- **Data from robot episodes**:
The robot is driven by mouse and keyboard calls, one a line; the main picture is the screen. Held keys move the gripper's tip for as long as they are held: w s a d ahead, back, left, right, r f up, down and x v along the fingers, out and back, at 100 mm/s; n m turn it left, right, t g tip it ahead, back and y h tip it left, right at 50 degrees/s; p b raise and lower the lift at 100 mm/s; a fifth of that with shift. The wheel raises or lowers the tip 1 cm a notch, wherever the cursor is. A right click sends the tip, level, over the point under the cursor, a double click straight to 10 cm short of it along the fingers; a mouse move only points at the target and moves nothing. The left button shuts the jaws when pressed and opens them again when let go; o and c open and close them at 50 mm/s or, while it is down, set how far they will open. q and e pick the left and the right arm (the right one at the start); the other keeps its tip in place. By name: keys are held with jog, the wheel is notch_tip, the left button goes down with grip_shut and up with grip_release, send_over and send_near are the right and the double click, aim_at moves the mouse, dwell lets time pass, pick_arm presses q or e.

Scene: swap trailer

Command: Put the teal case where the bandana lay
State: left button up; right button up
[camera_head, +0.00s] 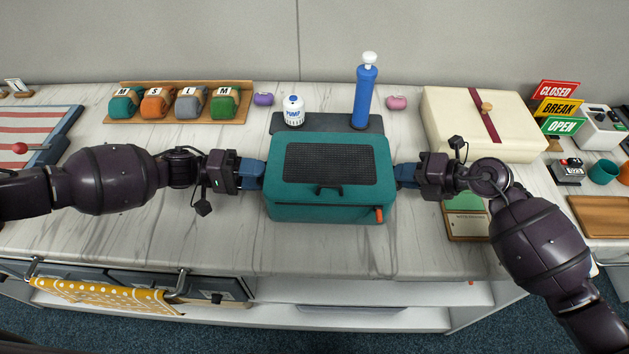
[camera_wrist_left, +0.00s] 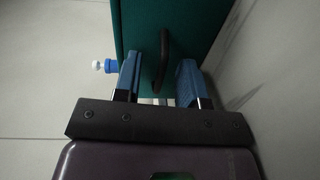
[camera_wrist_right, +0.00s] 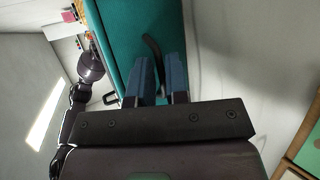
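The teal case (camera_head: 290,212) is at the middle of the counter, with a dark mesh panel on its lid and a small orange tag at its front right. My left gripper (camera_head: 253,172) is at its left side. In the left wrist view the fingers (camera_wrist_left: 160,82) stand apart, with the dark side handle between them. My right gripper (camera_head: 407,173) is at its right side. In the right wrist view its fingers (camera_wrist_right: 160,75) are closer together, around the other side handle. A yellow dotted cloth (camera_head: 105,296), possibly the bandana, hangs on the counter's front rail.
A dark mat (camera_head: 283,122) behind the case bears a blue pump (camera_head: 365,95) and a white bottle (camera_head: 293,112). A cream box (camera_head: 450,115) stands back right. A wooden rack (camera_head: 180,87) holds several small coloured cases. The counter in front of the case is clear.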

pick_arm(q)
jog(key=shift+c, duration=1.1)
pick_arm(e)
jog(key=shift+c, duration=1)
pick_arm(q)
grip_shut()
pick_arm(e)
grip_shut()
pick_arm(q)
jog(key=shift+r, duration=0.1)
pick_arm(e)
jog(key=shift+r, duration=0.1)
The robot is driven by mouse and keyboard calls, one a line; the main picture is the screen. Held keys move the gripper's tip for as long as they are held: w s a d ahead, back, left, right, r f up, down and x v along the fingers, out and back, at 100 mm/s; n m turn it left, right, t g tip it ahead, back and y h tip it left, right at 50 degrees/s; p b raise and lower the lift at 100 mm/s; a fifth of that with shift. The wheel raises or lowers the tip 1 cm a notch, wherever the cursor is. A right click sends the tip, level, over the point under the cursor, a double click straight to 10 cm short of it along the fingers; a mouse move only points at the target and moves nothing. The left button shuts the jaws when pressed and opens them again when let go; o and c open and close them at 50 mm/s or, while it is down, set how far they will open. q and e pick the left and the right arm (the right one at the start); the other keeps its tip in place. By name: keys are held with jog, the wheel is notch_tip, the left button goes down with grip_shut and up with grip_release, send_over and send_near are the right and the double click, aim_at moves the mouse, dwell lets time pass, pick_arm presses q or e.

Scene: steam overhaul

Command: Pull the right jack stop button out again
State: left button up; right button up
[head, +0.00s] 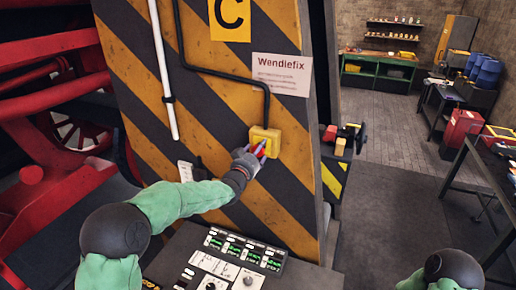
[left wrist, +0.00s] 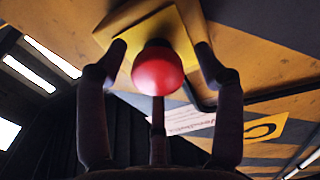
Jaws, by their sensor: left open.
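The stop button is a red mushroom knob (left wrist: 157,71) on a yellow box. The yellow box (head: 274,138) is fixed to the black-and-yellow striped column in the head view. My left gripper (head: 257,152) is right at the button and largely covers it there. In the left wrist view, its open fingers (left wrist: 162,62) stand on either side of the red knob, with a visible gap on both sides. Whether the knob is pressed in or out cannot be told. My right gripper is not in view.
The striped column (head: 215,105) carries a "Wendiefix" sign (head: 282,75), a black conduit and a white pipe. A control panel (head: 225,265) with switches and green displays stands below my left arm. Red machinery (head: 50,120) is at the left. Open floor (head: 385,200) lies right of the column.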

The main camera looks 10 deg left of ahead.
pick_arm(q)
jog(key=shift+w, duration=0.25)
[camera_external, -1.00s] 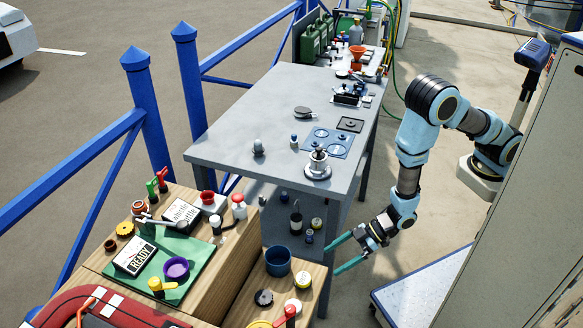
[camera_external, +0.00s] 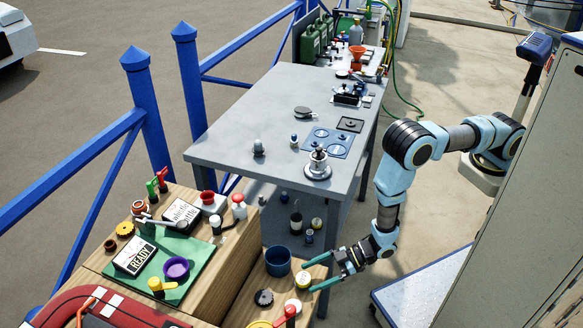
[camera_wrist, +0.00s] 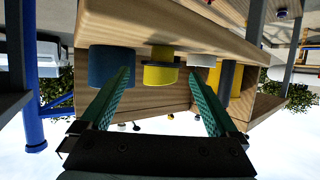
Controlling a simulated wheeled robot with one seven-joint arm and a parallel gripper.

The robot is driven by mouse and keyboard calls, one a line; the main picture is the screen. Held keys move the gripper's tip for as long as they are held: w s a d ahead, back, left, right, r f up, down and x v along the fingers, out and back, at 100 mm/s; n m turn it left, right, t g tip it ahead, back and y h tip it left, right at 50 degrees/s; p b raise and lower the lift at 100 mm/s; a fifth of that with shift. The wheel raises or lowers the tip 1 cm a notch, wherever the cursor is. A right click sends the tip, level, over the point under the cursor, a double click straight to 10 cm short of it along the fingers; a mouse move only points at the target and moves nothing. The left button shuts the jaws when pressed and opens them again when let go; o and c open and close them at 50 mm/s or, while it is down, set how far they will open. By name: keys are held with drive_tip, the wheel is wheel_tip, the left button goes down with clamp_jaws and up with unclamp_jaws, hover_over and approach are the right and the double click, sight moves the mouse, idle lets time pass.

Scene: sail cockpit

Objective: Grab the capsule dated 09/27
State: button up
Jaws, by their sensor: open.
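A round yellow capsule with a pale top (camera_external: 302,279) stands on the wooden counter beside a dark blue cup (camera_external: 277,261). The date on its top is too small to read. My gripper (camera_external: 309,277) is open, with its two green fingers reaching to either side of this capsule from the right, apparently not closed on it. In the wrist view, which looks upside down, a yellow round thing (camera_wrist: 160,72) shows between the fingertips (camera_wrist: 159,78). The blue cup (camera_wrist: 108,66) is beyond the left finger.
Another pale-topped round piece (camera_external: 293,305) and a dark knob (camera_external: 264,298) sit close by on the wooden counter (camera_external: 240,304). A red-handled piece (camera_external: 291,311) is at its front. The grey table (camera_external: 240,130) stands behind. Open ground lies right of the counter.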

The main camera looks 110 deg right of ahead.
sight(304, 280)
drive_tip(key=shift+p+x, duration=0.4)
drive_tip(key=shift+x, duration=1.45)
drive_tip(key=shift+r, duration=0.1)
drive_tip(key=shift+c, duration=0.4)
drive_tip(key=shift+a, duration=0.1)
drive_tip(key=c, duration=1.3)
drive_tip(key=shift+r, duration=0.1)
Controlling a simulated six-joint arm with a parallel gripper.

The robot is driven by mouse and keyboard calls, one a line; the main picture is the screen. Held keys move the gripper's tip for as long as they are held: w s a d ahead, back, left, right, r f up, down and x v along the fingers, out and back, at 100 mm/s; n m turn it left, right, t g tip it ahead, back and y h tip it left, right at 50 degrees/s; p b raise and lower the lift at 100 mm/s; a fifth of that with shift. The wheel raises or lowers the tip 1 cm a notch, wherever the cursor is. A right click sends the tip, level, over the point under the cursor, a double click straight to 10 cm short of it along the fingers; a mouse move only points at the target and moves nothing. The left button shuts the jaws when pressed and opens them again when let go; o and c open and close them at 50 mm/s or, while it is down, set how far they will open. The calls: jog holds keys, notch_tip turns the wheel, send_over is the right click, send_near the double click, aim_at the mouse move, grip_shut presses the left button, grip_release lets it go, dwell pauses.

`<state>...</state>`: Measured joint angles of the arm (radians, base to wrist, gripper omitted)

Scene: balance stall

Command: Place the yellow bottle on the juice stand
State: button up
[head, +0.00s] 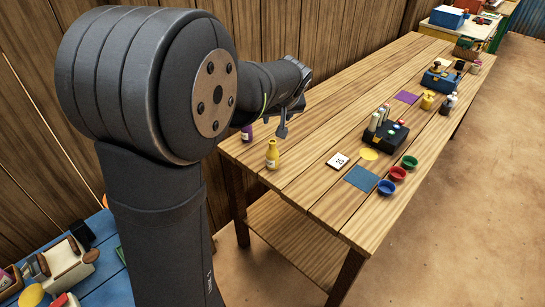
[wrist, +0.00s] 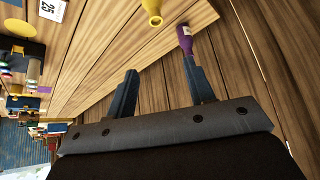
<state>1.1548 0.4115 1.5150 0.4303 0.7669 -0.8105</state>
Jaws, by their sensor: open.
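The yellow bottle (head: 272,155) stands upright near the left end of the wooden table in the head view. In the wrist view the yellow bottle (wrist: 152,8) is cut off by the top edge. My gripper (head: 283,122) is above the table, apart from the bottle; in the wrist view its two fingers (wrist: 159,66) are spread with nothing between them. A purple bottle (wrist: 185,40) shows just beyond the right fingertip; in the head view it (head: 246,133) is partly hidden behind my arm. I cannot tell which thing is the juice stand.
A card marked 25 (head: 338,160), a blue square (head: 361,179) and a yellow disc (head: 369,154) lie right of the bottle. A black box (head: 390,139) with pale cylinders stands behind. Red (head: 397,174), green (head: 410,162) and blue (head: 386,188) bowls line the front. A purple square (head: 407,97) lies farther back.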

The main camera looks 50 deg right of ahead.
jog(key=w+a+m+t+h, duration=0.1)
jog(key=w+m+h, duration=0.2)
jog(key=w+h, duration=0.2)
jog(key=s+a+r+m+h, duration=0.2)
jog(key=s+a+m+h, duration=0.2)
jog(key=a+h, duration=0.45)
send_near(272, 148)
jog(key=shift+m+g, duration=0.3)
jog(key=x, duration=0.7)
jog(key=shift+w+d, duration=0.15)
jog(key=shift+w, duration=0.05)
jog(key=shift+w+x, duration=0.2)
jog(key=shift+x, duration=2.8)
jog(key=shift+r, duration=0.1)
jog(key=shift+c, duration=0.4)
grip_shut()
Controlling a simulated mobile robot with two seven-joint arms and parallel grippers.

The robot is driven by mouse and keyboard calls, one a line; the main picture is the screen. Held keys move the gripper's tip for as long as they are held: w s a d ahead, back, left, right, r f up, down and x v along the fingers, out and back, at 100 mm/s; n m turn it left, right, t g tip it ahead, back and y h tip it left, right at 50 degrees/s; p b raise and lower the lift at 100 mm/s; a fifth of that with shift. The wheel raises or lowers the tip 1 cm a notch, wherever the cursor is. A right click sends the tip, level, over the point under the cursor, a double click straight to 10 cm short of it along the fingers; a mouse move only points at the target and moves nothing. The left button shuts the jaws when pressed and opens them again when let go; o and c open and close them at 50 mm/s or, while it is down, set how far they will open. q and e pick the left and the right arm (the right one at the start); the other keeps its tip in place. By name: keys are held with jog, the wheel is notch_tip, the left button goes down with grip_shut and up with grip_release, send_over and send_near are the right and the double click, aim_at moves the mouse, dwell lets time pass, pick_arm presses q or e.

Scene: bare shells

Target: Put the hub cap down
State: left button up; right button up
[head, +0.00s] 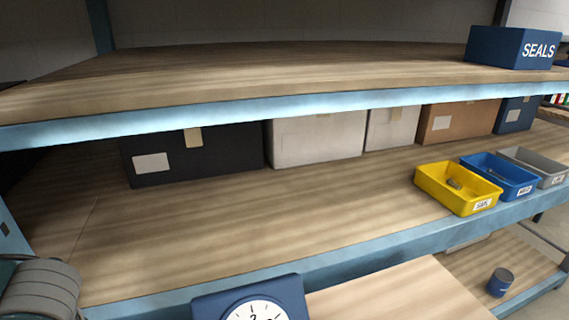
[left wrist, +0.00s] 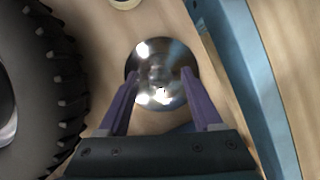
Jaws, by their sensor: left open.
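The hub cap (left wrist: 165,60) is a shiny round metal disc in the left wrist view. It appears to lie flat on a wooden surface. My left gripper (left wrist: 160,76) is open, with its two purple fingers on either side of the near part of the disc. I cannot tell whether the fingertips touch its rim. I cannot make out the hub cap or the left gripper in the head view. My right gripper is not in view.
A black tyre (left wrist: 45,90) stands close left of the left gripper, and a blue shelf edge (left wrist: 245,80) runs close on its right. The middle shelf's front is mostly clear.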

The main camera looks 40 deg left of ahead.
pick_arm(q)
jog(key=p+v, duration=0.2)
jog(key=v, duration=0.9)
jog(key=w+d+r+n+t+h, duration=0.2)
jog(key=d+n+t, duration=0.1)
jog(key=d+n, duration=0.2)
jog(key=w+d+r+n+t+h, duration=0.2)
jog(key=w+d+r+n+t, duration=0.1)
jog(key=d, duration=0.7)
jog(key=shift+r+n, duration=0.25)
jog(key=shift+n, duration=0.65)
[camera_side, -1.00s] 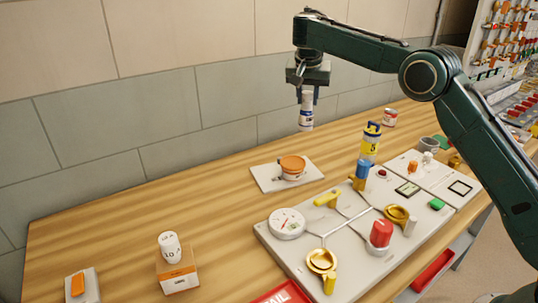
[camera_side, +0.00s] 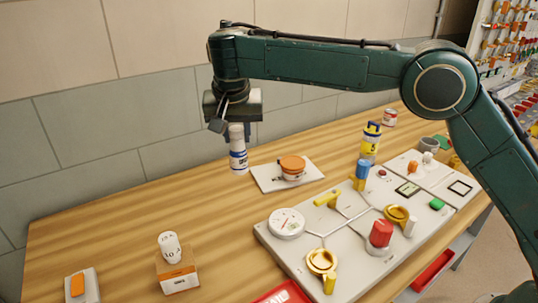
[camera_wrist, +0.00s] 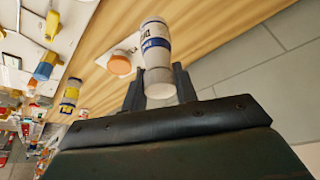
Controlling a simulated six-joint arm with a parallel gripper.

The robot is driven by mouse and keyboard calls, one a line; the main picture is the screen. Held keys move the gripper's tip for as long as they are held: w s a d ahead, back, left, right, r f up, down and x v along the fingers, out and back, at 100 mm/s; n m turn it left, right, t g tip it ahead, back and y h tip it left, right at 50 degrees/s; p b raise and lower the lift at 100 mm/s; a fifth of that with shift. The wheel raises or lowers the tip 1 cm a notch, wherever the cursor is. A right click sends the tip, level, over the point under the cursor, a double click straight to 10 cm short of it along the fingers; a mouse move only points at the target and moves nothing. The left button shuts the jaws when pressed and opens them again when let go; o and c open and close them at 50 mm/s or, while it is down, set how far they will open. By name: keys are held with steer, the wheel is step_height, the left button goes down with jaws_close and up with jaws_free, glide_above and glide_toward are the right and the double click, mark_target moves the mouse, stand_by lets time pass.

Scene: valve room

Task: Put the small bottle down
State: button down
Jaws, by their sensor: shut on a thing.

- **STATED PROBLEM**: Exactly how many lines of the listing above contain the string "simulated"? Give no more than the number.

- **COMPLETE RESPONSE**: 4